It is also surely undeniable that certain forms of accreditation, distinction and qualification, including whether you went university, which university you went to, which school you went to, how you speak, how you deport yourself, etc - count for an awful lot in our society, often more than simple wealth or relationship to the m.o.p. While some "bourgeois" social scientists might try and reduce this to a ragbag of social indicators, most sociologists, and more ordinary people who do their own sociology all the time, recognise that it is much more complex than this, but nonetheless not an abstraction. [continued...]
bob said…
[...continued] No-one worth arguing with would talk about "brain-washing", but any working class person who has gone to an elite university can tell you the subtle, and sometimes not so subtle, pressures to confirm and fit in, including at the level of attitudes. And the huge weight of reinforcement this gets in the rest of society - in terms of the doors that open when people have been to the right college or university, the power of connections, the insider knowledge people who have been trained in the ways of the ruling class - keeps this going long afterwards.

--

This is an aside, and I'm thinking aloud: I find it interesting that the SWP, which has the most middle class of memberships of left groups (in my purely anecdotal experience going back nearly a quarter of a century!) should most strongly push the populist idea of the working class as basically more or less anyone who works, or might one day work, or at least who doesn't own a company. (That's oversimplifying, but I've heard it more or less expressed like that.) This is politically appealing, of course, but it is particularly appealing to middle class people.

But at the same time, again speaking anecdotally, the SWP implicitly realise the sociological dimension of class, as reflected in the non-place-specific workerish comradely accents the cadre are somehow trained in.

(I think, also, that if the SWP thought through the notion of state capitalism properly, in the way CLR James did, they would need to think more carefully about state capitalism's class base, which James so well identified, and which is heavily represented in precisely the social layers where the SWP is most over-represented.)

[continued...]
bob said…
Finally, I recognise there is a danger in talking about "working class culture" in too essentialist a way.
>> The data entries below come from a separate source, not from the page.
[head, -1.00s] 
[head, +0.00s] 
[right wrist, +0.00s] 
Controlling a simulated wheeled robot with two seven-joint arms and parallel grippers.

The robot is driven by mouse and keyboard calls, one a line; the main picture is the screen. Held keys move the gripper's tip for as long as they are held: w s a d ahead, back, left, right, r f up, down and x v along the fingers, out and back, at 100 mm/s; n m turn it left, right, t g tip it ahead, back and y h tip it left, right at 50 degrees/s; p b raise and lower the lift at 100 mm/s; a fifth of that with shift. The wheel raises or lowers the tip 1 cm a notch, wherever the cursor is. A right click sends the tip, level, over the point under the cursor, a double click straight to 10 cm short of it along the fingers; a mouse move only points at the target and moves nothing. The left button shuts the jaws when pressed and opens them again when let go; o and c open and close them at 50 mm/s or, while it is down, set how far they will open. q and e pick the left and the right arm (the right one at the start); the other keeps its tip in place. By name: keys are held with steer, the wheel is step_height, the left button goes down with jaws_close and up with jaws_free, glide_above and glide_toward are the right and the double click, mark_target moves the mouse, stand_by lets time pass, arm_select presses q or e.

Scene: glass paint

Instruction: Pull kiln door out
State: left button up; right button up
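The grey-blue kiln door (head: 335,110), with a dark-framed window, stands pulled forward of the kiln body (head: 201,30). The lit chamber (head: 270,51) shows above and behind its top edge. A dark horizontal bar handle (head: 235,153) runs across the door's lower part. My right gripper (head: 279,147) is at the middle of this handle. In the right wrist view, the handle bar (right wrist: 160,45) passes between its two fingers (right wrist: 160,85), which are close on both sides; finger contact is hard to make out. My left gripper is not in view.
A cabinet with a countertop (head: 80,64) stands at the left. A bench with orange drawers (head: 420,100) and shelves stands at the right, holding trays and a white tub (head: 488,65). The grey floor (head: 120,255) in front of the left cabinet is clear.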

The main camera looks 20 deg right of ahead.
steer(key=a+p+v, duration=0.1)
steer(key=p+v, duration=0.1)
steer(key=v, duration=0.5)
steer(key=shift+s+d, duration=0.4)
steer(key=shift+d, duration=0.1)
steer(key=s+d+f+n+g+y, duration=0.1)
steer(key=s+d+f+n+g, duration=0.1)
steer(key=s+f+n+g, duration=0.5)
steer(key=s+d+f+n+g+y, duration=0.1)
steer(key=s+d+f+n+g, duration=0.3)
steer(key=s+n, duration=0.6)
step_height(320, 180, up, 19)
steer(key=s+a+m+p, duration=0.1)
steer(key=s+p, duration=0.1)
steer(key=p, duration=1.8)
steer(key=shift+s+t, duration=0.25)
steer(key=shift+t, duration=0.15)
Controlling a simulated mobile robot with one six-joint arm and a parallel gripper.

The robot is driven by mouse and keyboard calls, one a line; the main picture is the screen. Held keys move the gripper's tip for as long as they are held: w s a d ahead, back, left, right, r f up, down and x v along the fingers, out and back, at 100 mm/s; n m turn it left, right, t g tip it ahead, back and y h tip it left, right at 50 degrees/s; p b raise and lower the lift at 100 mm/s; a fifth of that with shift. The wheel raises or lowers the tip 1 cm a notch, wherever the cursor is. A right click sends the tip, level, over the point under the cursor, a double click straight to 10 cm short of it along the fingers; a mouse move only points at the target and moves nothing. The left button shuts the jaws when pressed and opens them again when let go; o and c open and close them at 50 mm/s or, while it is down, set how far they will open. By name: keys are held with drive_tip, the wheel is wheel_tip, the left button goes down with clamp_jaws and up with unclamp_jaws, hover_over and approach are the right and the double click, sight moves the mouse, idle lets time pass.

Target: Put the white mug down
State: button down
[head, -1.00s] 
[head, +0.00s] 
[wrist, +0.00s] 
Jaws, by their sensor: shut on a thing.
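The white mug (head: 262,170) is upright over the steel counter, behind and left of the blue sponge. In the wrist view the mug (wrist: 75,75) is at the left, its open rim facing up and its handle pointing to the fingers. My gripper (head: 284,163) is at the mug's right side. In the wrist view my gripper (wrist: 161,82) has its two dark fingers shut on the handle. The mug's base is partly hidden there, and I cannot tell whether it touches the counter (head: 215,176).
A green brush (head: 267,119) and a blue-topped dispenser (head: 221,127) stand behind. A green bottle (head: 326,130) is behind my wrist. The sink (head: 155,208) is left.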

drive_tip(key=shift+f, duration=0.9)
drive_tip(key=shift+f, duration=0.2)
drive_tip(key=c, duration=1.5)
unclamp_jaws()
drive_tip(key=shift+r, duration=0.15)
Red Action and Class War both did this, and it has licensed some unpleasant behaviour in both parties.

More recently, in a world where the multiculturalist framework - society as made up of a series of descrete, autonomous, static "cultures", and culture as the private property of particular ethnic groups - teh notion of working clas culture can take a more dangerous twist.
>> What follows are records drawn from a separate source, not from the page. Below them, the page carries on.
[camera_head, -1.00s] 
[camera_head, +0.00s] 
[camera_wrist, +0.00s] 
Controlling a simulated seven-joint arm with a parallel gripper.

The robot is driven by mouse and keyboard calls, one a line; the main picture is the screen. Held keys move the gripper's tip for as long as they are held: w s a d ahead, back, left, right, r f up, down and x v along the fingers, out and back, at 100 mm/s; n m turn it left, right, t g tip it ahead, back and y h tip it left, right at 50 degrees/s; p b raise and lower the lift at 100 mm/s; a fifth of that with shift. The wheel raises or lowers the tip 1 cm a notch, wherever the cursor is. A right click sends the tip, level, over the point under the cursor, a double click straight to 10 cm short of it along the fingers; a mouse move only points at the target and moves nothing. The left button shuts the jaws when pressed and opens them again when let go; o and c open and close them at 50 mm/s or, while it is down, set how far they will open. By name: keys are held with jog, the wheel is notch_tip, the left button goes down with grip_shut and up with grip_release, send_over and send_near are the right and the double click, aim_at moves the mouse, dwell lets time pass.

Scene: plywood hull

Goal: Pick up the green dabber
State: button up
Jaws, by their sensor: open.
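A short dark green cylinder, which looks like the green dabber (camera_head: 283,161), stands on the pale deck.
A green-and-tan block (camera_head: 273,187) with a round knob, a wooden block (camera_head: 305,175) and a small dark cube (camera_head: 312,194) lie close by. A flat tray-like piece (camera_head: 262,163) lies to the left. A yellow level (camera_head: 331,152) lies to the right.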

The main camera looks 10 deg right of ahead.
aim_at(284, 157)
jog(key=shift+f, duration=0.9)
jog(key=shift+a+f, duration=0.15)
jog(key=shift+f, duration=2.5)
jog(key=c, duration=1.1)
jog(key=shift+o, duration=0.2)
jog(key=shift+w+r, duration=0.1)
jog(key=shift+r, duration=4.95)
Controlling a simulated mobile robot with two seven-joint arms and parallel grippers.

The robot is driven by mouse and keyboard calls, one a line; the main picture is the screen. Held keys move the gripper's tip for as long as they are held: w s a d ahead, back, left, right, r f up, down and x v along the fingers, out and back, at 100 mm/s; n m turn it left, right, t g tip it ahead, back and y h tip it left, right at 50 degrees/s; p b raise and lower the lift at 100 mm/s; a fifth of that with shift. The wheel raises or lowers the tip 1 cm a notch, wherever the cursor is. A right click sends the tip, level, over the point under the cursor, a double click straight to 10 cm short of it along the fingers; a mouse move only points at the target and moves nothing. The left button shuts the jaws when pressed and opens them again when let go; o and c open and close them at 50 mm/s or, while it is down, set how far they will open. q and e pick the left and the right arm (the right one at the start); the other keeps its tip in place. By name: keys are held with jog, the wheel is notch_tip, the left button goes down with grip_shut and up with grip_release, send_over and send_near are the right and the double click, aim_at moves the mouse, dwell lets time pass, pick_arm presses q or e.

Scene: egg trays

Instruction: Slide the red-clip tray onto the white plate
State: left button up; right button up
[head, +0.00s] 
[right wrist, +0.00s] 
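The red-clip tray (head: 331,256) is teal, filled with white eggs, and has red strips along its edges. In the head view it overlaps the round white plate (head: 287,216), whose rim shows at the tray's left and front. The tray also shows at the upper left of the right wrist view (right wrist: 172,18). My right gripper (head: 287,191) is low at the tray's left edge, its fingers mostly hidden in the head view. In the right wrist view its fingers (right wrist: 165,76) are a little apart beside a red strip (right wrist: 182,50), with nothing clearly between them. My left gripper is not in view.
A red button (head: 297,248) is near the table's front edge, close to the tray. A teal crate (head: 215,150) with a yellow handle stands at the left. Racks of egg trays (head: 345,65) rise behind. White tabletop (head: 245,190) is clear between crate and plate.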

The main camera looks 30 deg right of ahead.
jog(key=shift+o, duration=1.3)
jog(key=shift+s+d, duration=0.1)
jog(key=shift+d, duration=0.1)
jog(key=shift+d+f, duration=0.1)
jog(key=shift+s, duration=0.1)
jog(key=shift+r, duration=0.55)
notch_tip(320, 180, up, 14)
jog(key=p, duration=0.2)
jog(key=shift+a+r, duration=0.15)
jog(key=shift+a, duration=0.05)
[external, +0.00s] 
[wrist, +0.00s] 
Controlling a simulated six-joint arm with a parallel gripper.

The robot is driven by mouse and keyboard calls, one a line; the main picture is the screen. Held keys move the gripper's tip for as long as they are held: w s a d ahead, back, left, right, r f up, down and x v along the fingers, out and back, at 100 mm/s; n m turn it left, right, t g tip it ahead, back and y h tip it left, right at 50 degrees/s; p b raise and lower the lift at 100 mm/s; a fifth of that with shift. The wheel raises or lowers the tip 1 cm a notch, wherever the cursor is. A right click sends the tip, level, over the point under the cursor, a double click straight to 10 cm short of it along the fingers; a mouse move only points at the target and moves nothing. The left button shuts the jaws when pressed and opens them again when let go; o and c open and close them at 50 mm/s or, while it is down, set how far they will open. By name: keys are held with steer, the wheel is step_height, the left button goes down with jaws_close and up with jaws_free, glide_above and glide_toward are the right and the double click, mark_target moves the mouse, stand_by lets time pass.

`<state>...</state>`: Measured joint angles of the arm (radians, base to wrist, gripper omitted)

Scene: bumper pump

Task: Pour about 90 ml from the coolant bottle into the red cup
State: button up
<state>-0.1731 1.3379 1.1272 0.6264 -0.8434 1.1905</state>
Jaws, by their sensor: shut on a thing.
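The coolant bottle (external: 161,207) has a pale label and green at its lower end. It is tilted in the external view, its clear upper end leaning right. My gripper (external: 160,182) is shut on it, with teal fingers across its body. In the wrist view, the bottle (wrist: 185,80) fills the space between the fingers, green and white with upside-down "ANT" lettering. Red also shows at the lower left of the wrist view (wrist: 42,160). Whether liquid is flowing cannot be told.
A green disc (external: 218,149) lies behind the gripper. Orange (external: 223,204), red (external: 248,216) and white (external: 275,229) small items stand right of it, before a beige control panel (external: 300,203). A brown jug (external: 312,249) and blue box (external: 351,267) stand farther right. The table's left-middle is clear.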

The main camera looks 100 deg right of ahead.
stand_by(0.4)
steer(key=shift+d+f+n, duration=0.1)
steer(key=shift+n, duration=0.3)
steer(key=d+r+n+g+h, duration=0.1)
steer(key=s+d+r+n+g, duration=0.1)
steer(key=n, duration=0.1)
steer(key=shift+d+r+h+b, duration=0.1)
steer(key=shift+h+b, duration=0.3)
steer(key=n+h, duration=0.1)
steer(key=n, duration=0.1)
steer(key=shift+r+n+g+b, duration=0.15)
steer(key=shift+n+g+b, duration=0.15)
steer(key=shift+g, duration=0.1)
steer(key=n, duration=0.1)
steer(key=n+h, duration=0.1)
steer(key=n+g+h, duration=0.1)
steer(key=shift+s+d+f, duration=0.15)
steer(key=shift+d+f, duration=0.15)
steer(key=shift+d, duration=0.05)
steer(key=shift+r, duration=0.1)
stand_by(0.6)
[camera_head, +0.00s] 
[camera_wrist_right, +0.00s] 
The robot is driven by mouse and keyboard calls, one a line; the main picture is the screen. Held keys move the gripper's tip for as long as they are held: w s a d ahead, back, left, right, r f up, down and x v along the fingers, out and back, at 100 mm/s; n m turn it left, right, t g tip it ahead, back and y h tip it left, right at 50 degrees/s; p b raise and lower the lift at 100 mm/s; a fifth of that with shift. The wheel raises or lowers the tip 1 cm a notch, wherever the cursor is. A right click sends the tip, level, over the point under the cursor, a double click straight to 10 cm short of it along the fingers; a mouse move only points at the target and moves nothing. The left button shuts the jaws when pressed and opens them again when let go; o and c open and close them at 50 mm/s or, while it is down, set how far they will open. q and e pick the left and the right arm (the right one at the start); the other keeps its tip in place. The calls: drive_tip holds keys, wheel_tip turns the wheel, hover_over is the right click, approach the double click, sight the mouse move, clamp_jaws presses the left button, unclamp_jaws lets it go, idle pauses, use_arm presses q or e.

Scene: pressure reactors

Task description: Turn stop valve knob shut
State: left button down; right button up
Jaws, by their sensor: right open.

Michael Collins blazed a trail here (see links in my Friday post), in calling for a multicultural celebration of white working class culture.
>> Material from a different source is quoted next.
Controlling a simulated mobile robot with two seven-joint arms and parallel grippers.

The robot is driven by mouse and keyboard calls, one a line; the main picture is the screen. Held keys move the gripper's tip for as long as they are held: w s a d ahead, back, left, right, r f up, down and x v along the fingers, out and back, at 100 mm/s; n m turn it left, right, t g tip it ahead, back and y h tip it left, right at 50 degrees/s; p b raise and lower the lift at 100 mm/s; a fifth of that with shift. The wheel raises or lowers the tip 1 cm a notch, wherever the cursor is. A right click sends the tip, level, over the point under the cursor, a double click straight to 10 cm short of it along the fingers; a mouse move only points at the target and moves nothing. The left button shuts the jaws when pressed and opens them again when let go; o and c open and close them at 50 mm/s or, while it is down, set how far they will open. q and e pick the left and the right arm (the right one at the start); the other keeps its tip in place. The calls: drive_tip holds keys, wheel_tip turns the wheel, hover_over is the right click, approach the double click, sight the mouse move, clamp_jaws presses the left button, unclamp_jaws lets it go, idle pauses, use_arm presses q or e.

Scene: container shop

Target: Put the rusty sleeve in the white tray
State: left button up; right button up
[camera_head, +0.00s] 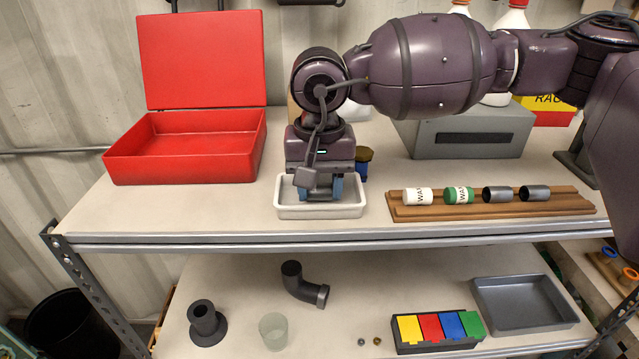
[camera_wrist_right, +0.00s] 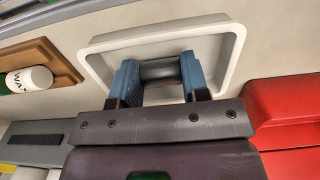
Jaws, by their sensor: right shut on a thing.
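The white tray (camera_head: 348,211) stands at the front of the upper shelf; it also shows in the wrist view (camera_wrist_right: 228,50). My right gripper (camera_head: 323,190) points down over the tray, its blue fingertips within the tray's outline. In the wrist view its fingers (camera_wrist_right: 160,76) are shut on a dark, short sleeve (camera_wrist_right: 160,68), held crosswise between them. The sleeve looks dark grey-brown; rust is hard to make out. Whether it touches the tray floor I cannot tell. In the head view the gripper mostly hides the sleeve. My left gripper is not in view.
An open red box (camera_head: 180,168) stands left. A small dark-and-yellow item (camera_head: 363,155) stands close behind the tray. A grey box (camera_head: 470,138) is behind the rack.

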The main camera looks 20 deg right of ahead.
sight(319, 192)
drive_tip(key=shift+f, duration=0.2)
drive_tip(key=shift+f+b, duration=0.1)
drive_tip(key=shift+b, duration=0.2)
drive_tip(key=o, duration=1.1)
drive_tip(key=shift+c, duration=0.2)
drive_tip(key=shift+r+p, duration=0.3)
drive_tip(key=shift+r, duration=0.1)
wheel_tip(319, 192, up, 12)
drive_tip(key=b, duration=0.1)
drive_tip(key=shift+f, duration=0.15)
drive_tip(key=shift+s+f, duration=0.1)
But right-wing politicians and journalists have picked up the meme, seeing the white working class as a beleaguered tribe in need of protection (see Rogaly link in my comment at Paul Stott's place). And by liberal policy-makers, in talking about white working class boys' education failure (see Gillian Evans' brilliant book about Bermondsey.)

--

Sorry to go on. Going outside into the sunshine.
skidmarx said…
As a Marxist, surely you'd accept that the ruling class do have a certain ideology, as a class?
Yes, sometimes more than one.

Yes there's a general correlation between social attitudes and class, but I don't have time right now to go into it, for now think PCI block-booking opera tickets at La Scala didn't stop Italian workers being proletarian.

Bob - even less time, but it's the job you're doing after university that generally determines the class you're in. Callinicos and Harman wrote a book called "The New Middle Class" in the 80s which has a more complex spin on class than "we are the world (except for a tiny minority)".
bob said…
Thanks Skid. I have to confess I can't recall reading SWP literature on this topic, and am just going on impression from conversations with members and the paper and mag.

In purely economic terms, of course it is the job you do that counts. But in social and cultural terms, that is not true; your upbringing and eduction are crucial.
skidmarx said…
As I was looking through the ISJ archive to find the above, I noticed an article on North Korean state capitalism, and Cliff on the Arab regimes.
Waterloo Sunset said…
@ Bob

Finally, I recognise there is a danger in talking about "working class culture" in too essentialist a way. Red Action and Class War both did this, and it has licensed some unpleasant behaviour in both parties.

What specifically are you referring to here?

I disagree with some of what the IWCA have come out with about immigration but I'd see it as a political mistake as opposed to springing from an essentialist approach to working class culture. (And it is different to some arguments that I've heard ex RA people making, which is one of the issues with the fact the IWCA is still overly secretive in its approach to debate. That stems from the AFA background, not the approach to class I think). But the IWCA/RA have definitely rejected the "white working class" meme. It was on the old site, but I recall them criticising the BBC on this precisely because they didn't believe that the white working class in any way had a separate class culture to the class as a whole. So they're at least consistent about rejecting a racial analysis.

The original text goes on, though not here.